If you ask ten Americans what the national drink of our country is, you will likely get ten different answers. Do you go non-alcoholic, like Coke or iced tea? Alcoholic beverages? Perhaps. But beer is too varied for any one group to agree on.  Microbrew? Wheat? Guinness? Or even (ew) Bud Light? Hard booze would have its factions, but certainly not everyone drinks vodka, gin or scotch. Wine? There’s only 59 different kinds.

In Turkey, there is no such debate. Without question, the national drink that Turks go for is an alcoholic beverage called raki. Prounonced ROCK-UH, it is the go-to drink for everything from family gatherings, informal meals, weddings or watching the big game. Every self respecting Turk who is not a friend of Bill W. has a bottle in their fridge.

Raki has a recipe for preparation, but it is so simple that even the most inebriated can stumble through it. First, you need a proper raki vessel, normally being a straight glass holding about 5 ounces. Fill halfway with the good stuff, and then add another half glass of water, preferably ice cold. The raki then turns cloudy and opaque. Add an ice cube or two (again, merely preferred, but not required). No fruit flavoring or garnish. Serve with a separate glass of water to sip on. This is always followed by a clinking of glasses with all of your drinking partners, and you are then ready to imbibe.

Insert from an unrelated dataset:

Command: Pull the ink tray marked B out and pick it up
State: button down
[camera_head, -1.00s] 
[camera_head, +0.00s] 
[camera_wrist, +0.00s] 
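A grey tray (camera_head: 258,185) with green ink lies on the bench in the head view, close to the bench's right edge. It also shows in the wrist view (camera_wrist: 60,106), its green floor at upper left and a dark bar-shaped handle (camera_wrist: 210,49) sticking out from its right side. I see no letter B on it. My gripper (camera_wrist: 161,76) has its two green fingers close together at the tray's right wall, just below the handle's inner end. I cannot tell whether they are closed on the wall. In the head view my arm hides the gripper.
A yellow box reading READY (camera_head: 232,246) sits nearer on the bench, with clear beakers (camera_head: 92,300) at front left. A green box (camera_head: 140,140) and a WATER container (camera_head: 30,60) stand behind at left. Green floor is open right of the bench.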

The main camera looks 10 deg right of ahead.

The taste is that of anise, i.e. black licorice. Served cold enough, it can be refreshing, like a gin and tonic. Served often enough, it will knock you on your ass. The saying is that so long as you drink raki while sitting down you are fine, but once you stand up, it’s all over. There is a tradition of eating fish with raki, and another saying goes that if you eat the fish without raki, the fish will cry in your stomach. I also found it goes well with cigars.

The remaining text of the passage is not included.